At the Oct. 24 Members Committee Webinar, stakeholders heard how Capacity Performance has spurred generation owners to make investments that will better serve them in the capacity market.
Chantal Hendrzak, executive director – Operations Support, presented a progress report on the investments.
She said PJM is interacting with generation owners about the types of investments they are making in order to “firm themselves up” in response to Capacity Performance requirements.
To date, PJM has surveyed 100 units or approximately 62,000 megawatts of the 93,000 MW of total committed Capacity Performance for the 2016/2017 delivery year. Early observations of the survey results indicate that units are investing in a variety of different ways to improve reliability and flexibility.
PJM will continue to collect data on Capacity Performance-related investments because all units will need to meet the CP requirements by the delivery year 2020/2021.
The survey looked at how generation companies are making generator-specific investments in staffing, infrastructure and fuel supply. It also looked at specific categories within that – for example, for gas market product and service innovation, the investment categories included flexible demand, infrastructure and liquefied natural gas.

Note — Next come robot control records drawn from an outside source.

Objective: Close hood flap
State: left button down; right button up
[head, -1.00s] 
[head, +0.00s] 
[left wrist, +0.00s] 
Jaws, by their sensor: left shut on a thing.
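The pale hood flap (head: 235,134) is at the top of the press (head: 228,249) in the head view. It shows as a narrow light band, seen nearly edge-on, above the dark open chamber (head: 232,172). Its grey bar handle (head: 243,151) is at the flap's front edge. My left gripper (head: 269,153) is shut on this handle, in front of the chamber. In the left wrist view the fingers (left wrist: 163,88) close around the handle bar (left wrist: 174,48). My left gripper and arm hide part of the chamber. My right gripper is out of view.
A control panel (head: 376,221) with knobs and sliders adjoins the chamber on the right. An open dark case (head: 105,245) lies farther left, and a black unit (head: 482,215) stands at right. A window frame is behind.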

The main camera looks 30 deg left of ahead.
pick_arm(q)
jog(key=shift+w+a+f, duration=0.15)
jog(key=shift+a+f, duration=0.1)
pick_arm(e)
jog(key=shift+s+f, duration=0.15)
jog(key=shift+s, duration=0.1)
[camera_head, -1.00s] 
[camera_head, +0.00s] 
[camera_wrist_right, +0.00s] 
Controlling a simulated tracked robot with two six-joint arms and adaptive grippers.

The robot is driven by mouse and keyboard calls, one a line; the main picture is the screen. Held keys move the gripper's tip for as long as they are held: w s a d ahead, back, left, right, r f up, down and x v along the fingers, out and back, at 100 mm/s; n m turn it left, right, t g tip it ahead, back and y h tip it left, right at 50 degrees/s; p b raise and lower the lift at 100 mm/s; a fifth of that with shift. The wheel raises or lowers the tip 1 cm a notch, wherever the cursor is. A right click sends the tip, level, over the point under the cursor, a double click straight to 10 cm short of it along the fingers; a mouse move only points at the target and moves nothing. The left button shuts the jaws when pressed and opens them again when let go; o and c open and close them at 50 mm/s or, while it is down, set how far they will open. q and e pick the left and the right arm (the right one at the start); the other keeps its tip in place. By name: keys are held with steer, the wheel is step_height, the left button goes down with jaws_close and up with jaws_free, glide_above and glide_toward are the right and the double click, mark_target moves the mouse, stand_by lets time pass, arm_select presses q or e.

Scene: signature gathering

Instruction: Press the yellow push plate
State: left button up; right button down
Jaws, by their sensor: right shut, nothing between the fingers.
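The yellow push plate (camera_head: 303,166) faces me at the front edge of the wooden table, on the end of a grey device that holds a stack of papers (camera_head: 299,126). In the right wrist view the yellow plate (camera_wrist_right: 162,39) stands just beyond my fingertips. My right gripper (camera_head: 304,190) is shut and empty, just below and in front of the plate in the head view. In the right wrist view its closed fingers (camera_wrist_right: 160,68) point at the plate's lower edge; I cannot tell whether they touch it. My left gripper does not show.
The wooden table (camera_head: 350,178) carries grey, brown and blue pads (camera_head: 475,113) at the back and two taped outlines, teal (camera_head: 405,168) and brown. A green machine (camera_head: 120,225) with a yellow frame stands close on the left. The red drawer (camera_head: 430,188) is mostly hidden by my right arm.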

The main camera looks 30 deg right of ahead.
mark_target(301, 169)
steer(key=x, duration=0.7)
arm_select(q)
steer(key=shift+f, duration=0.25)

Financial transmission rights
Asanga Perera, manager – Market Simulation, detailed the impact of the recently issued Federal Energy Regulatory Commission order (Dockets EL16-6-001 and ER16-121-000) regarding financial transmission rights.
On Sept. 15, the FERC issued an order on PJM’s filling of October, 2015, which addressed revenue shifts and cross-subsidies between and among auction revenue rights and FTR holders due to over-allocation and FTR portfolio netting.

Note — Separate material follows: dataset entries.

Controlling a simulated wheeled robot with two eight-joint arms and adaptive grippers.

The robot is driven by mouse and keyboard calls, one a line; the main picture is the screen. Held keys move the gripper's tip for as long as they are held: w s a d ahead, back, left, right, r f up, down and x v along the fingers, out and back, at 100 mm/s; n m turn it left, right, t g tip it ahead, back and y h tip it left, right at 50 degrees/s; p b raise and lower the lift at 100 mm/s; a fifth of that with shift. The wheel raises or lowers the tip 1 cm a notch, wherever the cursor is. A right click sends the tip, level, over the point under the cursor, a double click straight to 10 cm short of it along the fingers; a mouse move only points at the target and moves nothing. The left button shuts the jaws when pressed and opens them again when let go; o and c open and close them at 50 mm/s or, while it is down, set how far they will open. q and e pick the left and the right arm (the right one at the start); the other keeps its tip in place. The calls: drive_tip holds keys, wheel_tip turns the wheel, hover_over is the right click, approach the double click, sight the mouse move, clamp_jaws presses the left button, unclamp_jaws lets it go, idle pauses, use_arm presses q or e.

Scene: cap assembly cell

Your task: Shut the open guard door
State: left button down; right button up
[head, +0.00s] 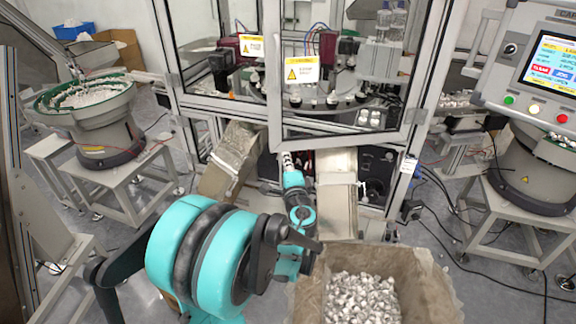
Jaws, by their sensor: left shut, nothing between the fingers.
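The open guard door (342,140) is a clear panel in a grey metal frame on the front of the machine, with a yellow warning label (302,70). Its lower left corner stands out from the machine and overlaps the neighbouring panel; its right side is by the right post. My left gripper (287,160) is small in view, just below that lower left corner. It looks shut and empty. I cannot tell whether it touches the door frame. My teal and black left arm hides part of the area below. My right gripper is not in view.
A lined box of silver caps (415,285) stands in front at lower right. Two chutes, left (228,165) and right (337,190), slope out below the door. Bowl feeders stand at left (90,110) and right (525,170). A control panel (535,65) hangs at upper right.

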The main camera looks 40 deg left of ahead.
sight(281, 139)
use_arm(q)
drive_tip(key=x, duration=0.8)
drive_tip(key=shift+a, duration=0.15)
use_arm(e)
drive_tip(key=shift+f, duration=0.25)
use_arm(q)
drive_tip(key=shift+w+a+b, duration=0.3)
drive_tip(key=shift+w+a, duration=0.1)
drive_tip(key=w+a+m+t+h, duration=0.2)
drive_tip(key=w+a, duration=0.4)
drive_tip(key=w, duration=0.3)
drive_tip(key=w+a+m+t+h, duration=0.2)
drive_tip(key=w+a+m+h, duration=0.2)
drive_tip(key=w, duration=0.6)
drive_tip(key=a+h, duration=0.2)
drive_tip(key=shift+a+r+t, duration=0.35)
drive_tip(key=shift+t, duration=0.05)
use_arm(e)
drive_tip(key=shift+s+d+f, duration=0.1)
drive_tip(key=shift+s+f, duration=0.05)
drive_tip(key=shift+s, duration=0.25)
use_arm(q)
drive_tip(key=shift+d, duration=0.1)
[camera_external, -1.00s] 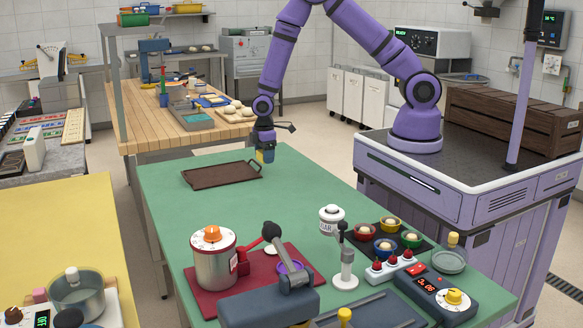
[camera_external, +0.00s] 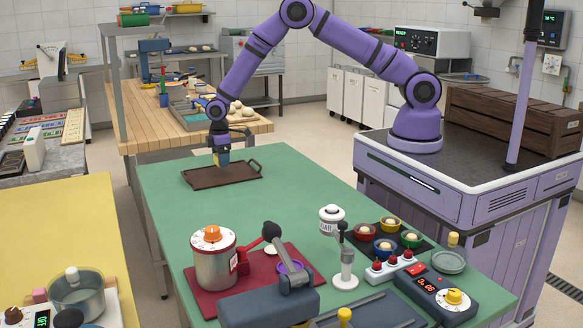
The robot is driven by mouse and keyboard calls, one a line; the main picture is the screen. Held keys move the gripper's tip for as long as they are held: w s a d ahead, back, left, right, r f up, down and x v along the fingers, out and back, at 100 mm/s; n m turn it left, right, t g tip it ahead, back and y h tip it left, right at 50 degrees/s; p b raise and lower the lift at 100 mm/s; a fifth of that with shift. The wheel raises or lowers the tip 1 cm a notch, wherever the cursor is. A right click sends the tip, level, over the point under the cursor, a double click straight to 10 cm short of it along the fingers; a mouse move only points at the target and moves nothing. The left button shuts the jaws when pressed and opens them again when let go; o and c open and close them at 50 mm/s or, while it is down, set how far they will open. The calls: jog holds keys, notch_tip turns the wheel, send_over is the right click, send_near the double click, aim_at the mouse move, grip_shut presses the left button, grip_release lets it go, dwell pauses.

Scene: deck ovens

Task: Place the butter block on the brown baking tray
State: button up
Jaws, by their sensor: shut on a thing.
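The brown baking tray (camera_external: 238,177) lies flat near the far left end of the green table, with a raised rim and a handle at each end. My gripper (camera_external: 221,153) points down above the left-middle part of the tray. It is shut on the butter block (camera_external: 222,159), a small yellow block between the fingers. The block's lower end is just over or at the tray's surface; I cannot tell whether it touches. The fingers hide part of the block.
The green table (camera_external: 290,190) is clear right of the tray. A wooden bench (camera_external: 180,125) with dough stands behind.

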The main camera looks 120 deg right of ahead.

The Commission agreed with PJM that some elements of its position were unjust and unreasonable, it did require PJM to make specific reforms regarding balancing congestion and Stage One retired source points.
PJM is working with stakeholders and needs to submit its revisions to the FERC by Nov. 14 for implementation in June 2017. PJM expects to discuss the specifics of the anticipated compliance filing at the Market Implementation Committee on Nov.2, 2016.
Stakeholders heard two updates on interregional coordination.
The first was on interface pricing efforts with MISO, as well as information about pseudo ties and coordinated transaction scheduling. Details about projects with MISO are available at the Inter-Regional Planning Stakeholder Advisory Committee – MISO and at the Joint and Common Market.
PJM also looked at the cost allocation impact of replacing the current non-conforming interface between PJM and NYISO.
The transmission agreement between PSE&G and Con Edison of New York was created in the 1970s and rolled over pursuant to the PJM Tariff in 2012. In April of this year, ConEd notified PJM and NYISO that it was not renewing the agreement, effective May 1, 2017.